**Input records**
*****
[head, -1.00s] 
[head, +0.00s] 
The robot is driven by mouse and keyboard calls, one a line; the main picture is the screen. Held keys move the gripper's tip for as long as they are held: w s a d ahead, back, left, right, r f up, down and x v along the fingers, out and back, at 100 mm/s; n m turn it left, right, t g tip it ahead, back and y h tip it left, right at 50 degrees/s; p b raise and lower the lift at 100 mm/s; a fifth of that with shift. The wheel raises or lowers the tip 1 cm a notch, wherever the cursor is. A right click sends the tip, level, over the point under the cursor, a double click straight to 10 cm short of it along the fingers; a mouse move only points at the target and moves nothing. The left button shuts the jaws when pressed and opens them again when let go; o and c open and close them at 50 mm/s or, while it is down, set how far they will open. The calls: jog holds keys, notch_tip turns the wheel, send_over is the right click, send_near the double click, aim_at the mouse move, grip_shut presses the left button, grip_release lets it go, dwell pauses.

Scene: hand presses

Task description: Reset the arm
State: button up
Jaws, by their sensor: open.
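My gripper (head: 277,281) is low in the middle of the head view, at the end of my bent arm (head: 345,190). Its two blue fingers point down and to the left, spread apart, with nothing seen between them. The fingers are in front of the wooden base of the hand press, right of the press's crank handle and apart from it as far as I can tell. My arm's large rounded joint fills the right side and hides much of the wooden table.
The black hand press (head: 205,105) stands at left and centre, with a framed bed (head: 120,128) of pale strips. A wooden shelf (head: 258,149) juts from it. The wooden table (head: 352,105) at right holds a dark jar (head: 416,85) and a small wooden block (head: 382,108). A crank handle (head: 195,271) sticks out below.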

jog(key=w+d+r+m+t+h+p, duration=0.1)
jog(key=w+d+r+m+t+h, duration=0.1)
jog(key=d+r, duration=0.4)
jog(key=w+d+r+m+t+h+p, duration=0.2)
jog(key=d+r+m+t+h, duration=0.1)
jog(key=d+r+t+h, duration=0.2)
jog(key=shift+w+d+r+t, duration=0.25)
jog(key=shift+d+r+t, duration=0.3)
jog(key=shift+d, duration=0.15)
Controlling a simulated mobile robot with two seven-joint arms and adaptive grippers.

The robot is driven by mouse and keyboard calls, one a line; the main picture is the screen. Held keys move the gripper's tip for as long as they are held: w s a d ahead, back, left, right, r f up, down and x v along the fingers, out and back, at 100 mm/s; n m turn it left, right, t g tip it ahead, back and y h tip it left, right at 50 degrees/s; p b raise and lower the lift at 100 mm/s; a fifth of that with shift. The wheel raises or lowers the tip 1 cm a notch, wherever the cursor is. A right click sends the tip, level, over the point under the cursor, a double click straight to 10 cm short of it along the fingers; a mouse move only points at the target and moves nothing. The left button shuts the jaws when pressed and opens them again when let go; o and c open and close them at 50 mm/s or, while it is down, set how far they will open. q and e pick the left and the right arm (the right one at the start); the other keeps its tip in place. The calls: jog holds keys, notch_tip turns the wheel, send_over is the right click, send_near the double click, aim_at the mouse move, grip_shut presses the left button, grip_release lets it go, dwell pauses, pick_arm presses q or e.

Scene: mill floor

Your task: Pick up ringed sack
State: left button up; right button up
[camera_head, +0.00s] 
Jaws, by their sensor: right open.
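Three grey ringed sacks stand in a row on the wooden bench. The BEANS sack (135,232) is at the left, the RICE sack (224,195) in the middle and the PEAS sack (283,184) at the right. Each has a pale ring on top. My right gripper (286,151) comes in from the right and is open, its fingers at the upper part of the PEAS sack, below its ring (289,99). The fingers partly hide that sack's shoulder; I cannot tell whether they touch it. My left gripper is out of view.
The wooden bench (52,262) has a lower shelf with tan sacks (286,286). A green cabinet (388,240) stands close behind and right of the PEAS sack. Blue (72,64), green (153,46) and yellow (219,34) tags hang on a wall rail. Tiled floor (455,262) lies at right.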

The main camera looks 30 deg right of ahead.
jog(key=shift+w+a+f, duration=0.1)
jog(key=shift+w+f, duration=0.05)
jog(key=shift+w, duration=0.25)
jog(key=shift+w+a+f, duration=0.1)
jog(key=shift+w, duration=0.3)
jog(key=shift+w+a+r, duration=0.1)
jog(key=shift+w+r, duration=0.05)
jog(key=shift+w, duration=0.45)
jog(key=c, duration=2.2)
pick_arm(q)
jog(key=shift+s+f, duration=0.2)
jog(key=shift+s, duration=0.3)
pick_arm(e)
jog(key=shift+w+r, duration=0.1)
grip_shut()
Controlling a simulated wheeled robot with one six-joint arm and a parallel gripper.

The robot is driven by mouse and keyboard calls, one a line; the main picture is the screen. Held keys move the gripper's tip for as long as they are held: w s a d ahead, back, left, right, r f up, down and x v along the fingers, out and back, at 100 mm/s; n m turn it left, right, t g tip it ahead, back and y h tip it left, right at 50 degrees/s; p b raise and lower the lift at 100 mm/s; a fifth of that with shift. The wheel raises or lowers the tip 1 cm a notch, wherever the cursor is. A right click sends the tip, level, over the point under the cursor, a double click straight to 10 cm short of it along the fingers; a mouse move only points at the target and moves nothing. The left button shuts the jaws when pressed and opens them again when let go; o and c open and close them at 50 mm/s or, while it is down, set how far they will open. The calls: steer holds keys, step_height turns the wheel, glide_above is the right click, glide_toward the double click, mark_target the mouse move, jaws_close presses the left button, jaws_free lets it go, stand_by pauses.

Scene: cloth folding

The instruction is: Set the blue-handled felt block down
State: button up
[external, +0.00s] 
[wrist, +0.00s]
*****
**Direction**
Each line above must be printed exactly as it appears.

**Correct result**
[head, -1.00s] 
[head, +0.00s] 
The robot is driven by mouse and keyboard calls, one a line; the main picture is the screen. Held keys move the gripper's tip for as long as they are held: w s a d ahead, back, left, right, r f up, down and x v along the fingers, out and back, at 100 mm/s; n m turn it left, right, t g tip it ahead, back and y h tip it left, right at 50 degrees/s; p b raise and lower the lift at 100 mm/s; a fifth of that with shift. The wheel raises or lowers the tip 1 cm a notch, wherever the cursor is. A right click sends the tip, level, over the point under the cursor, a double click straight to 10 cm short of it along the fingers; a mouse move only points at the target and moves nothing. The left button shuts the jaws when pressed and opens them again when let go; o and c open and close them at 50 mm/s or, while it is down, set how far they will open. The calls: jog holds keys, notch_tip turns the wheel, send_over is the right click, send_near the double click, aim_at the mouse move, grip_shut presses the left button, grip_release lets it go, dwell pauses.

Scene: hand presses

Task description: Reset the arm
State: button up
Jaws, by their sensor: open.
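My gripper (head: 277,281) is low in the middle of the head view, at the end of my bent arm (head: 345,190). Its two blue fingers point down and to the left, spread apart, with nothing seen between them. The fingers are in front of the wooden base of the hand press, right of the press's crank handle and apart from it as far as I can tell. My arm's large rounded joint fills the right side and hides much of the wooden table.
The black hand press (head: 205,105) stands at left and centre, with a framed bed (head: 120,128) of pale strips. A wooden shelf (head: 258,149) juts from it. The wooden table (head: 352,105) at right holds a dark jar (head: 416,85) and a small wooden block (head: 382,108). A crank handle (head: 195,271) sticks out below.

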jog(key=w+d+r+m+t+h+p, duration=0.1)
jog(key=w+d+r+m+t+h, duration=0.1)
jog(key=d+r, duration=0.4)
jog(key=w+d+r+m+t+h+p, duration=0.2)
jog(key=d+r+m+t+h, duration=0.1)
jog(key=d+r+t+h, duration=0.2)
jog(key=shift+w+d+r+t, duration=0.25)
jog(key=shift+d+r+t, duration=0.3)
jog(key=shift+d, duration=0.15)
Controlling a simulated mobile robot with two seven-joint arms and adaptive grippers.

The robot is driven by mouse and keyboard calls, one a line; the main picture is the screen. Held keys move the gripper's tip for as long as they are held: w s a d ahead, back, left, right, r f up, down and x v along the fingers, out and back, at 100 mm/s; n m turn it left, right, t g tip it ahead, back and y h tip it left, right at 50 degrees/s; p b raise and lower the lift at 100 mm/s; a fifth of that with shift. The wheel raises or lowers the tip 1 cm a notch, wherever the cursor is. A right click sends the tip, level, over the point under the cursor, a double click straight to 10 cm short of it along the fingers; a mouse move only points at the target and moves nothing. The left button shuts the jaws when pressed and opens them again when let go; o and c open and close them at 50 mm/s or, while it is down, set how far they will open. q and e pick the left and the right arm (the right one at the start); the other keeps its tip in place. The calls: jog holds keys, notch_tip turns the wheel, send_over is the right click, send_near the double click, aim_at the mouse move, grip_shut presses the left button, grip_release lets it go, dwell pauses, pick_arm presses q or e.

Scene: mill floor

Your task: Pick up ringed sack
State: left button up; right button up
[camera_head, +0.00s] 
Jaws, by their sensor: right open.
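Three grey ringed sacks stand in a row on the wooden bench. The BEANS sack (135,232) is at the left, the RICE sack (224,195) in the middle and the PEAS sack (283,184) at the right. Each has a pale ring on top. My right gripper (286,151) comes in from the right and is open, its fingers at the upper part of the PEAS sack, below its ring (289,99). The fingers partly hide that sack's shoulder; I cannot tell whether they touch it. My left gripper is out of view.
The wooden bench (52,262) has a lower shelf with tan sacks (286,286). A green cabinet (388,240) stands close behind and right of the PEAS sack. Blue (72,64), green (153,46) and yellow (219,34) tags hang on a wall rail. Tiled floor (455,262) lies at right.

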The main camera looks 30 deg right of ahead.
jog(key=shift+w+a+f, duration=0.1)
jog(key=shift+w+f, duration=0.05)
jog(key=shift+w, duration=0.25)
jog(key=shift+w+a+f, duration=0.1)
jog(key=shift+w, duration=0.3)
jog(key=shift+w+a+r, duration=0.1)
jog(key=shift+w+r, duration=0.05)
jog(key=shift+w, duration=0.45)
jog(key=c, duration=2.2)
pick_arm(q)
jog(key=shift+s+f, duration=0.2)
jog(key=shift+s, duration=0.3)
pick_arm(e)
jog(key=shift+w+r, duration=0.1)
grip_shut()
Controlling a simulated wheeled robot with one six-joint arm and a parallel gripper.

The robot is driven by mouse and keyboard calls, one a line; the main picture is the screen. Held keys move the gripper's tip for as long as they are held: w s a d ahead, back, left, right, r f up, down and x v along the fingers, out and back, at 100 mm/s; n m turn it left, right, t g tip it ahead, back and y h tip it left, right at 50 degrees/s; p b raise and lower the lift at 100 mm/s; a fifth of that with shift. The wheel raises or lowers the tip 1 cm a notch, wherever the cursor is. A right click sends the tip, level, over the point under the cursor, a double click straight to 10 cm short of it along the fingers; a mouse move only points at the target and moves nothing. The left button shuts the jaws when pressed and opens them again when let go; o and c open and close them at 50 mm/s or, while it is down, set how far they will open. The calls: steer holds keys, step_height turns the wheel, glide_above is the right click, glide_toward the double click, mark_target the mouse move, jaws_close presses the left button, jaws_free lets it go, stand_by pauses.

Scene: cloth folding

The instruction is: Set the blue-handled felt block down
State: button up
[external, +0.00s] 
[wrist, +0.00s]

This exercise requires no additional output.